Non è un luogo nuovo per me, ma per la maggior
parte del nostro gruppo, tra i 15 e i 21 anni di età, questa é la prima volta
dentro a quelle mura. E la sensazione iniziale, la stessa che ho provato io
all’inizio, è la paura! Le celle sono chiuse, vedi solo mani, senti odori
cattivi, ascolti grida o il suono di calci e pugni alle grate di ferro. Non ci
sono vigili armati, ma operatori: una ragazza, un paio di uomini, il signore
delle pulizie.
Dividiamo il gruppo in due e noi entriamo nella
prima delle ali del Centro. Dopo un lungo corridoio, ci si presenta davanti l’ala
C, quella dei crimini peggiori: stupro e omicidio. L’immagine che si presenta è
quella di un piazzale quadrato, con una decina di celle tutte intorno. Ci sono
solo 3 ospiti oggi in quest’ala. Quello che è importante e che abbiamo
sottolineato anche ai nostri adolescenti è: “abbiamo davanti persone, non criminali.

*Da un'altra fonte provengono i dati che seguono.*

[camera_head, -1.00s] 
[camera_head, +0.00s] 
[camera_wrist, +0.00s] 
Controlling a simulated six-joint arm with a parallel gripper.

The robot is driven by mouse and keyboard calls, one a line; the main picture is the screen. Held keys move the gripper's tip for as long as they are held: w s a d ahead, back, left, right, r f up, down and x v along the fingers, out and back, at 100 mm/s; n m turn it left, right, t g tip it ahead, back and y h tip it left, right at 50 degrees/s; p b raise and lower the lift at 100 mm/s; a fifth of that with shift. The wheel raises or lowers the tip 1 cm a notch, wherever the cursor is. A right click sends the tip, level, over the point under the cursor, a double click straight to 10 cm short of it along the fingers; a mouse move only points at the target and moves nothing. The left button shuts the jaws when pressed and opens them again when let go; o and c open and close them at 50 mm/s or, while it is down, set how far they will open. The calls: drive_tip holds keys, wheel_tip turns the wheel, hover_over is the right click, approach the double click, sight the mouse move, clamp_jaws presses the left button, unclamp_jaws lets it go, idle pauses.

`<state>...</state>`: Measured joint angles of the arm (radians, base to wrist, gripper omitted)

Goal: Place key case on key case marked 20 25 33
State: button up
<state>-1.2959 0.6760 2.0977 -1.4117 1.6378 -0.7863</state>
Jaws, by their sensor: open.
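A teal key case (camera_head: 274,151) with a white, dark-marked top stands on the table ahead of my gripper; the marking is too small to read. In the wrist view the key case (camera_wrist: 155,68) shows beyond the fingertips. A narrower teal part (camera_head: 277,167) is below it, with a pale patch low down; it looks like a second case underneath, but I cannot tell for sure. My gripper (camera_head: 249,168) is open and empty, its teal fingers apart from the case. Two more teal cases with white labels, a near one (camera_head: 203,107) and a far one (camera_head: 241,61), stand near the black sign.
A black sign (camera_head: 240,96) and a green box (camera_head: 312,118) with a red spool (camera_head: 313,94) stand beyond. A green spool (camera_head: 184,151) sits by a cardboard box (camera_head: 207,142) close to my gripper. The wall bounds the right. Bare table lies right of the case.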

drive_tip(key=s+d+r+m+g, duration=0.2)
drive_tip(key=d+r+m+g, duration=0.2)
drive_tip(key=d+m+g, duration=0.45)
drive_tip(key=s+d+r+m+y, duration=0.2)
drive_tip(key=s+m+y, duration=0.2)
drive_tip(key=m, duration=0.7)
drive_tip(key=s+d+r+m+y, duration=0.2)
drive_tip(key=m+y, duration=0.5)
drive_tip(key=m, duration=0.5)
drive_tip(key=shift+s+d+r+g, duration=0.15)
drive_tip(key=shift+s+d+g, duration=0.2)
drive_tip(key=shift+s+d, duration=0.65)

Persone che spesso non hanno una famiglia alle spalle, ragazzini che hanno
bisogno di compagnia, di dialogare, di “amici”. Non giudichiamoli, non facciamo
domande sul perché sono dietro le sbarre, chiacchieriamo come fossimo ad un
gruppo adolescenti della parrocchia”.
Non si possono far foto, anche se con il cellulare
qualcosa riesco a immortalare.
Le celle sono quadrate: 3 metri per 3. Dentro c’è
una finestra, la forma di un letto in cemento con sopra un materassino, una
mensola, un muretto in un angolo dietro al quale si nascondono un water o un
buco che funge come tale e una doccia. Qualcuno ha abbellito la propria “casa”

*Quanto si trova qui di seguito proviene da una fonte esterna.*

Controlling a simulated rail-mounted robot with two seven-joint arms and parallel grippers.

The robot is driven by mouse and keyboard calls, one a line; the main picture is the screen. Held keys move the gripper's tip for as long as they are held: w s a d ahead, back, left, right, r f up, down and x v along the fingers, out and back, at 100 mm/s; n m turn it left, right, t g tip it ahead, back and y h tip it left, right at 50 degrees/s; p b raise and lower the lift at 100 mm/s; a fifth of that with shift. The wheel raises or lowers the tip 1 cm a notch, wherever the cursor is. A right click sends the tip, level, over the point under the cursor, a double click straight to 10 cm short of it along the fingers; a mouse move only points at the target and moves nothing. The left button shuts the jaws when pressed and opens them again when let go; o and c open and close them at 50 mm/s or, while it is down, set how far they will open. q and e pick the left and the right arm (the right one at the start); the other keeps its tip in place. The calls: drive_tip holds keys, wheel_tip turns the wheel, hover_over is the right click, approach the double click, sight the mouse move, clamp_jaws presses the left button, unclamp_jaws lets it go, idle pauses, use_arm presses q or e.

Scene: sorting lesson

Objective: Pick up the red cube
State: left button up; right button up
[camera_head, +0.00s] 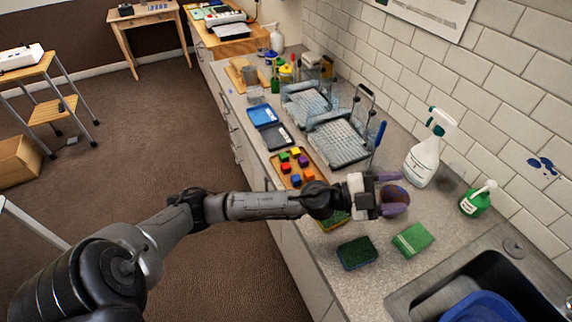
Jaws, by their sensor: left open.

con disegni sui muri, qualche foto di signorine avvenenti, l’immagine di Gesú.
I più fortunati hanno anche un piccolo stereo per ascoltare la musica.
Paura. Dicevamo che il primo sentimento che provi é
quello. Sí, perché l’ambiente non è ospitale, perché i ragazzi commentano il
tuo passaggio a voce alta. Per terra ci sono pezzi di pane, la tettoia ha
qualche buco e l’eco di una goccia in una pozzanghera in un luogo così, non
lascia rilassati. Arriviamo alla cella di Pablo, 17 anni, di Imperatriz. È
felice di vederci, parliamo con lui: «sono stanco di stare qui, ho solo Dio che
mi fa compagnia! Lá fuori ero evangelico, qui dentro non so cosa sono: credo in
Dio e questo basta. Anche perché é lui che mi dá quella parola che tanto mi
manca: libertà! Queste mura, queste sbarre sono materiali e so che un giorno
cadranno. Ma dentro il cuore non ci sono barriere e Dio mi rende libero. Un
sogno? Uscire da qui a testa alta e fare un corso per poter lavorare. Finora sono
uscito 9 volte, ma sempre come fuggitivo! Eh eh! È facile scappare qui: quando
vai a pranzo, corri nel prato, prendi un palo, un bastone e fai paura agli
operatori. E poi fai un buco nel muro di cinta: è facile rompere questo muro, è
vecchio e fatto male e in un attimo sei in strada. So che la mia pena di
allunga se fuggo e mi riprendono, ma con quello che ho fatto so già che la mia
pena è molto lunga lo stesso!». Cantiamo con lui, diciamo un Padre Nostro e
andiamo qualche cella più in là. Fabiano ha 17 anni, di São Luis. «Ero
evangelico e andavo in chiesa. Poi ho trovato una donna. Spacciatrice. E sono
uscito dalla chiesa ed eccomi qui. Ma Dio non è uscito dalla mia vita. Anche se
in questo posto è il diavolo a farla da padrone. Sono più di 2 anni che sono
qui, ma sono già fuggito decine di volte. All’ultima però ho capito che più
fuggo, più aumenta la mia pena se mi prendono, cosí mi sono riconsegnato da
solo alla polizia. Adesso è 9 mesi che non scappo, anche se però ho partecipato
ad una rivolta che di certo non mi aiuta di fronte al giudice. Perché nella
rivolta? Perché qui dentro o fai quello che gli altri detenuti organizzano o ti
fracassano la testa. Ho dovuto partecipare». Altra canzone, altra preghiera,
altra storia. Incontriamo Fernando di Raposa, arrestato 13enne, oggi ne ha 15 di
anni. Taciturno, timido, chiede una canzone reggae che gli suoniamo e cantiamo.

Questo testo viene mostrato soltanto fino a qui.